Back to the piece: writing about Fallon allows the more reasoned "inverted MacArthur" position to be explained in a way that no one else has done in any other article (yes, there have been articles on the Iran debate, but none which put it in the deep context of a military leader on the spot), which he did across almost 1,300 words of quotes. Writing a piece that pretended there was no tension, when it exists in spades, would have been dishonest. Not preparing the American public for the possibility that Fallon's stance may cost him much like it did MacArthur would also have been poor journalism, which is supposed to inform, provide context, and provide a capacity to judge current and future events as they unfold. Finally, it would have been wholly irresponsible from the view of my status as an expert in the field of national security, independent of the journalism function, to not raise the issue that what Fallon's doing here is exactly what so many young officers in the military now say wasn't done before Iraq: providing strategic context to the debate about whether or not this country goes to war again (the true money quote in the piece).
Does shining a light on that tension exacerbate it? Only to the extent that the tension is real and/or growing. I completely understand the admiral's desire to distance himself from the piece by "killing the messenger," although his impugning of my character ("poison pen") is ironic given I spent seven thousand words defining and defending his. For an administration that says it follows the advice of its military leaders in the field on Iraq, spotlighting Fallon's clear stance on Iran (nothing new, as he's said it in the press for months now) and contextualizing it within a larger and--I would argue--impressive strategic vision, is definitely going to cause some backpressure, but no more than what's been there all along. As Fallon demonstrates in the piece, he knows how to present his arguments logically and he's not shy about doing so. That makes him an effective and responsible military leader in my opinion, something I make clear in the article.

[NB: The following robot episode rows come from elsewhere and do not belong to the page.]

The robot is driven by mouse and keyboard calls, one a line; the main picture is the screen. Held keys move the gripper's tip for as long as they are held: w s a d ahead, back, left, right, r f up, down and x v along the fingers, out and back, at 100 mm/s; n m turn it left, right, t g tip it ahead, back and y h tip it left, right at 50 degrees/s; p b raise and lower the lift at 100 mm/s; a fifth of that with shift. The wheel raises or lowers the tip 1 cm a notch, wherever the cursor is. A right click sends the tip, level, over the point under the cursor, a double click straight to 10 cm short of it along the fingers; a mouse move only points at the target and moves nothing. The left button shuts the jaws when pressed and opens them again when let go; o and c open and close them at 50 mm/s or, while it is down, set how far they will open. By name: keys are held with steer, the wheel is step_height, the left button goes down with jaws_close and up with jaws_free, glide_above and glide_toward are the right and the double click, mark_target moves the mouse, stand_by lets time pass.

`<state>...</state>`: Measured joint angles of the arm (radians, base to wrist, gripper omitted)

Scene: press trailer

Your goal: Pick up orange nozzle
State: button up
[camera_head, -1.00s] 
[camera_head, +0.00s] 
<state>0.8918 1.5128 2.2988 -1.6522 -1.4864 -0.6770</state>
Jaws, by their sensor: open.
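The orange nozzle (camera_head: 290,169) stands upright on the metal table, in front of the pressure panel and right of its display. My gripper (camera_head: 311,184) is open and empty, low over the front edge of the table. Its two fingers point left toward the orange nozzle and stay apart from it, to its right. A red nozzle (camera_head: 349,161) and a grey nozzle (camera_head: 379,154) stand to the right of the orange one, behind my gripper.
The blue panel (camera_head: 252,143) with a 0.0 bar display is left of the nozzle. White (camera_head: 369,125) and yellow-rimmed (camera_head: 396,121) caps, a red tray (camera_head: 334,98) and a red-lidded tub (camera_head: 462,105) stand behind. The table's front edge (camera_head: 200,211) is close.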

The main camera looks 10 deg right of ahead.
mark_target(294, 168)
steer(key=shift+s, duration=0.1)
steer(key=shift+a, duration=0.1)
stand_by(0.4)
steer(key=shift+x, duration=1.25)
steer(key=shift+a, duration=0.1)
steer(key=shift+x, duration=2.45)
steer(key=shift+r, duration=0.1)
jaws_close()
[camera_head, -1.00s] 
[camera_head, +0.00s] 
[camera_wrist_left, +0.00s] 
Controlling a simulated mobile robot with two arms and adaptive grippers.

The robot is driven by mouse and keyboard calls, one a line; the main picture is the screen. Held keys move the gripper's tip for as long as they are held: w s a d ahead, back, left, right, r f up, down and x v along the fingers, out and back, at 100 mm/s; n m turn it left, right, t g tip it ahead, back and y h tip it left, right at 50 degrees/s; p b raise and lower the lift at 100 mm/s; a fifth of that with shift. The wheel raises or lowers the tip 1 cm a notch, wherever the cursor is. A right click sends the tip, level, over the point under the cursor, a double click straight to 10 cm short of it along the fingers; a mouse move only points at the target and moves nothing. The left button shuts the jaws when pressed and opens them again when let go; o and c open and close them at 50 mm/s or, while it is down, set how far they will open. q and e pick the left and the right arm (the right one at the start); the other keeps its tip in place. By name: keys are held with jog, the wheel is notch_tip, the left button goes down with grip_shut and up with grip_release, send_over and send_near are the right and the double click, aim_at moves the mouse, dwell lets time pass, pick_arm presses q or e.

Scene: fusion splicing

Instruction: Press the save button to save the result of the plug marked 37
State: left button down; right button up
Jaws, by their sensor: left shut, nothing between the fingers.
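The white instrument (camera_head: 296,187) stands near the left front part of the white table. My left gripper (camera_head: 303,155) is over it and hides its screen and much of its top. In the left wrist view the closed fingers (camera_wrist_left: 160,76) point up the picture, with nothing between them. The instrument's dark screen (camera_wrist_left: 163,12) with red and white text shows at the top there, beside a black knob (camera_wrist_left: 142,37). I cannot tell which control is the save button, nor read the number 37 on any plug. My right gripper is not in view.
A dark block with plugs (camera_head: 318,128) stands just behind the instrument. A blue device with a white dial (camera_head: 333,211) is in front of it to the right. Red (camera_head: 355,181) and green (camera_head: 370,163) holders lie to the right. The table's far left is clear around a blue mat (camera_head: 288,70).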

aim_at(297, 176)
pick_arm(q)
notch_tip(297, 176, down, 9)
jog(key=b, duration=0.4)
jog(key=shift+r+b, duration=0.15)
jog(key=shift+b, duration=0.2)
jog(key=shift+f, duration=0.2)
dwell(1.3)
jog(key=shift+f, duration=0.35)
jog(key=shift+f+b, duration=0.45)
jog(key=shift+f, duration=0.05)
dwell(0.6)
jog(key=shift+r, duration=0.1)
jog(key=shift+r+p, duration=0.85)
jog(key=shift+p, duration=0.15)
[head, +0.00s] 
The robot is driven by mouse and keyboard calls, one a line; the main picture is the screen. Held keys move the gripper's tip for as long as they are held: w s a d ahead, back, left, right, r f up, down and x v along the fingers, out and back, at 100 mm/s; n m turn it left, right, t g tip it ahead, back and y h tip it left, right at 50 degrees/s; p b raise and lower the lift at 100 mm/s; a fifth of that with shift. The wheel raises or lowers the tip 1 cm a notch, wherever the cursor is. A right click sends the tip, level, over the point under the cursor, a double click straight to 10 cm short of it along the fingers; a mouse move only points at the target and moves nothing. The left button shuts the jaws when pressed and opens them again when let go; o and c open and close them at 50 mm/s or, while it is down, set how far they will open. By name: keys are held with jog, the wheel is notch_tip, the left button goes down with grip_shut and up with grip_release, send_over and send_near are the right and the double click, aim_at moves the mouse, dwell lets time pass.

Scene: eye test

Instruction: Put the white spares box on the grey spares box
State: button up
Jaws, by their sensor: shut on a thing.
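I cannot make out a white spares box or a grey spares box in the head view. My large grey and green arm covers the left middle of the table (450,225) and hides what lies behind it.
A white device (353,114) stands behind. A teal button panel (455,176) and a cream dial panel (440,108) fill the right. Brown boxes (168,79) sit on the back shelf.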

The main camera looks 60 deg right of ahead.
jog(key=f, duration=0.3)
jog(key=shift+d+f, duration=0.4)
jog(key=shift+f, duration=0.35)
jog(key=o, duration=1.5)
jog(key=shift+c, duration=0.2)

But let me be clear here regarding any impression garnered from the admiral's "rejection" of the piece: I approached the admiral expressly on the issue of his ongoing stance on Iran, informing him that Esquire was interested in exploring the man and the vision attached to this stance. The subject constituted a major portion of my first interview with him and later ones following the trip. Unsurprisingly, it leads the piece but comes nowhere near constituting its bulk (otherwise, how could I provide context for his strategic thinking on Iran?), which covers his strategic views on China, Pakistan, Afghanistan, the Persian Gulf and Central Asia in addition.
As my wife Vonne, who has a degree in journalism and worked for a few years as a journalist and newspaper editor, says, "You didn't go to journalism school. You don't have enough training to be unethical."
Anybody who's ever read me or seen me talk knows I am about as transparent as they come. I am routinely criticized by the Left for not using my profiles of leaders (Rumsfeld, Petraeus, Mattis, Fallon) or U.S. commands (CJTF-HOA) as platforms to critique the underlying context of "American empire" and the like. What a surprise from the guy who wrote "The Pentagon's New Map"! I consider my approach to begin with certain undeniable truths. Others don't see the same truths and hence consider me biased. Fine and dandy. I have a body of work that displays all the complexity required. I don't pretend to tee it all up for every single article or column. I lack the ego or ideological rigidity for that. My views evolve over time, as anyone who reads my stuff can readily attest.
When I was with the government I, like the admiral, had a recurring problem of speaking my version of the truth too readily to the press or--worse--in the press under my own name, and I got in trouble for it many times. One early time I felt a profile on me unfairly made me look too arrogant (which it did), and my first instinct was to blame the journalist. Many of my mentors reminded me of advice I'd been given many times: journalists can't do anything to you that you don't do to yourself. They can only use the words you provide, placing them in context. If you don't like the context, don't provide the words. If you do, don't operate under any illusions that it's the journalist's job only to make you look good. Their job is to provide the context and respectfully inform the reader on that basis, letting the reader decide how well you're doing your job.
The Fallon article accomplishes that fundamental goal quite nicely.